→ What is required
Where a line contains the string "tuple", copy that line.

○ ○ ○ ○

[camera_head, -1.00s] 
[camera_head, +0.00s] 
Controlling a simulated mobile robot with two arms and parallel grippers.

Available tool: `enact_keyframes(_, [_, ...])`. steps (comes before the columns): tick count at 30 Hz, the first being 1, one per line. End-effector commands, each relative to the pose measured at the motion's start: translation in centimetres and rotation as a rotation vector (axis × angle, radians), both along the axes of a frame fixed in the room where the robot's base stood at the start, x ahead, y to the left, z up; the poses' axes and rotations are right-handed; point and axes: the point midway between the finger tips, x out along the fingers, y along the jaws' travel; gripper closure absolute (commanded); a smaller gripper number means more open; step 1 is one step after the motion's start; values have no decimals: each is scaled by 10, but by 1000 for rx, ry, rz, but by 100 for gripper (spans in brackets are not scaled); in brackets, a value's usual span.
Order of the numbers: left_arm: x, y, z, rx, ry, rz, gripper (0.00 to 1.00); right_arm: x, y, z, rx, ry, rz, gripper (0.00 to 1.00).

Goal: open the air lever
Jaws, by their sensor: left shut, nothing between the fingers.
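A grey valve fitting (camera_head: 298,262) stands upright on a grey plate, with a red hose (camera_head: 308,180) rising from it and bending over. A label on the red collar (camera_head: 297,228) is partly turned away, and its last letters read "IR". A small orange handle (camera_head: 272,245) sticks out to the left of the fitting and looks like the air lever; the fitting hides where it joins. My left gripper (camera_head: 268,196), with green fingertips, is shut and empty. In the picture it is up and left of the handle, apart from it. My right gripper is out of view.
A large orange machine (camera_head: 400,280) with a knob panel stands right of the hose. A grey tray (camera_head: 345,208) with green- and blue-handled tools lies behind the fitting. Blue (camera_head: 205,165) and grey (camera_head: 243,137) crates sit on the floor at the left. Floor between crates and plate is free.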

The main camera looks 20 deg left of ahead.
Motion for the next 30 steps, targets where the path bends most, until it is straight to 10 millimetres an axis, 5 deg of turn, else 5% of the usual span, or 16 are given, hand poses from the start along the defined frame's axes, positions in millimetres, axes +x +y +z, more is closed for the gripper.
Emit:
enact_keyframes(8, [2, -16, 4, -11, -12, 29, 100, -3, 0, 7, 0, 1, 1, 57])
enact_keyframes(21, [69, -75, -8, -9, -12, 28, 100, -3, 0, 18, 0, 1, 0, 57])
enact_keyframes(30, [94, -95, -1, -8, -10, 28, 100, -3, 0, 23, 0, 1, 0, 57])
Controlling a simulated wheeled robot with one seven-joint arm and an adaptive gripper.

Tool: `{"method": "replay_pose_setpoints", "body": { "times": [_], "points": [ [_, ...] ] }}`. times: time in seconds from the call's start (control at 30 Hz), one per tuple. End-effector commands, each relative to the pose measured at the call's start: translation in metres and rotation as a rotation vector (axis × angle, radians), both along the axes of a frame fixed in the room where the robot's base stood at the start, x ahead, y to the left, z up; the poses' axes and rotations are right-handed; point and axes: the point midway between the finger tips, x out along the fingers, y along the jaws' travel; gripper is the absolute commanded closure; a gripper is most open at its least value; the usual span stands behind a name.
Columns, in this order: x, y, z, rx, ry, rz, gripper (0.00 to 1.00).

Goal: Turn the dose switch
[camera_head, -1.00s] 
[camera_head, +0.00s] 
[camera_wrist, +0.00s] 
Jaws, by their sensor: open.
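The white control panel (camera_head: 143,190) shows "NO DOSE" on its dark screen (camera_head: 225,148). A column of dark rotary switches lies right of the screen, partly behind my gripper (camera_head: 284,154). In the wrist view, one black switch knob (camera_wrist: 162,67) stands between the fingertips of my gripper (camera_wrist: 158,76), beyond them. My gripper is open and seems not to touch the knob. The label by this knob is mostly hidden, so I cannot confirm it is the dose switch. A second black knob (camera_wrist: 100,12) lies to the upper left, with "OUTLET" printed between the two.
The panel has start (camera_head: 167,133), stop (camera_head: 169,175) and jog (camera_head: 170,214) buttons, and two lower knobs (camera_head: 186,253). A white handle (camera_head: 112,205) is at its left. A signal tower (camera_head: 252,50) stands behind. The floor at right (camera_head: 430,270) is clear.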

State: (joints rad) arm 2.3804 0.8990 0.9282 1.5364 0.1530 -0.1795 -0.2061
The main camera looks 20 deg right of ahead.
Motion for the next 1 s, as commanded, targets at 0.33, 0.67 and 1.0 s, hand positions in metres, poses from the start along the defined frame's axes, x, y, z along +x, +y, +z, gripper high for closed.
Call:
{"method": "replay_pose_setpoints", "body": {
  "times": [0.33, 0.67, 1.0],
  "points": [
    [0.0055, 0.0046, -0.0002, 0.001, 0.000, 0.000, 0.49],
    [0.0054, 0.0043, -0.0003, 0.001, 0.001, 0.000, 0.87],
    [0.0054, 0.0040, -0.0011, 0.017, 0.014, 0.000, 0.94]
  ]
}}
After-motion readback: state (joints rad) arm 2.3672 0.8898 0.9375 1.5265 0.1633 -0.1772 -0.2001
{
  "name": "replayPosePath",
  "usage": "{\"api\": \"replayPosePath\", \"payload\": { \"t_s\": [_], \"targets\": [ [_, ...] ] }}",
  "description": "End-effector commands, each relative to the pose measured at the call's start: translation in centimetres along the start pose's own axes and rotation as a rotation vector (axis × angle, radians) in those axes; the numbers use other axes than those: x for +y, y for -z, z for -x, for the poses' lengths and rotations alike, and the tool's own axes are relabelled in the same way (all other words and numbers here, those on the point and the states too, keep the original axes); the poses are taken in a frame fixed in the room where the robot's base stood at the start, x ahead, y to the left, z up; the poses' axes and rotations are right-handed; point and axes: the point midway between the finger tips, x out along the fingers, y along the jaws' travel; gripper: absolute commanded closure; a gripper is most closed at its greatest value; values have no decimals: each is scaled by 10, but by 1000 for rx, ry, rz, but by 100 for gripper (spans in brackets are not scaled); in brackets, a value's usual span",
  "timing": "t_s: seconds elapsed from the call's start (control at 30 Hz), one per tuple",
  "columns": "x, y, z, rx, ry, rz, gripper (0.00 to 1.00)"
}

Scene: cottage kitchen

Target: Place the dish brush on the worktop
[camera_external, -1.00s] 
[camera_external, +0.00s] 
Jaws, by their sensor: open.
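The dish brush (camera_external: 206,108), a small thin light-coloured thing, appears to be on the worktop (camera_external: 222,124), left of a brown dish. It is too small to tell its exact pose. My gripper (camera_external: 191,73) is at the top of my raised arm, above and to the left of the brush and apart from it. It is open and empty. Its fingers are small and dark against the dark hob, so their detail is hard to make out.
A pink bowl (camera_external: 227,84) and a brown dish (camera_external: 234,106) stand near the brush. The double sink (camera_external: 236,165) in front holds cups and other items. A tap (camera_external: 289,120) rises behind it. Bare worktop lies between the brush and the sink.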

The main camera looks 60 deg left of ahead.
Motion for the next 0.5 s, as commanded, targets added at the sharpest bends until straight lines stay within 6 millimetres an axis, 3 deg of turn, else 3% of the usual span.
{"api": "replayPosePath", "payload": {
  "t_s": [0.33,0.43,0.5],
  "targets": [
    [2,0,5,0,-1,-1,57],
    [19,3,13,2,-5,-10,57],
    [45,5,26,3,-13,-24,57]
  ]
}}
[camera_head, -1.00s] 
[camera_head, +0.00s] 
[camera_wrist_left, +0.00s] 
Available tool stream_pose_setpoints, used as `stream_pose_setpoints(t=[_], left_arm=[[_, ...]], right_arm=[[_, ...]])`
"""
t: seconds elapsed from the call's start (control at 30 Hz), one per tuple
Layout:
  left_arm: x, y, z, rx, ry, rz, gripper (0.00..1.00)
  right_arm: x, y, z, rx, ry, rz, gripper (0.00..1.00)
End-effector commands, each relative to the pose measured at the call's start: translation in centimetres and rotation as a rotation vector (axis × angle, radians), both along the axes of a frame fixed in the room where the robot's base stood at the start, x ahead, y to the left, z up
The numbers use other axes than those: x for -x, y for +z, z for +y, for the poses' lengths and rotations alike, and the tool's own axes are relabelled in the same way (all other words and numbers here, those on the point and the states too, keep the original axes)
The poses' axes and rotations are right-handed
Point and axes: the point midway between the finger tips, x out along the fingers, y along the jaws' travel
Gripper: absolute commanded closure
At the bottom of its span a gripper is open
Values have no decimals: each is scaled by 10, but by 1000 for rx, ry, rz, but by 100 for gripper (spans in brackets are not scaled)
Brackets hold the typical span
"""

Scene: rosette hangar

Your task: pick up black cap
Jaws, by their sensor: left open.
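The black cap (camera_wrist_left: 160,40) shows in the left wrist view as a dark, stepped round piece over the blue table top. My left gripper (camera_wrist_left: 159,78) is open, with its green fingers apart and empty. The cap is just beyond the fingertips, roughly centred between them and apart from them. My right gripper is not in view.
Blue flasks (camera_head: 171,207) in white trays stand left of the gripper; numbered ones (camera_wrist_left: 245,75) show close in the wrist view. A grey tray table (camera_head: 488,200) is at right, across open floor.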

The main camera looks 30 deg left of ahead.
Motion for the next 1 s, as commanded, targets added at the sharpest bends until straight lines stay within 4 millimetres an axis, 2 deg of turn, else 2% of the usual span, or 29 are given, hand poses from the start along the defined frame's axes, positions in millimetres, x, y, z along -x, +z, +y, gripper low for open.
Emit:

○ ○ ○ ○

→ Reply
Tool: `{"method": "replay_pose_setpoints", "body": { "times": [_], "points": [ [_, ...] ] }}`. times: time in seconds from the call's start (control at 30 Hz), one per tuple. End-effector commands, each relative to the pose measured at the call's start: translation in metres and rotation as a rotation vector (axis × angle, radians), both along the axes of a frame fixed in the room where the robot's base stood at the start, x ahead, y to the left, z up; the poses' axes and rotations are right-handed; point and axes: the point midway between the finger tips, x out along the fingers, y along the jaws' travel; gripper is the absolute commanded closure; a gripper is most open at its least value; the usual span stands behind a name.
  "timing": "t_s: seconds elapsed from the call's start (control at 30 Hz), one per tuple",
t: seconds elapsed from the call's start (control at 30 Hz), one per tuple

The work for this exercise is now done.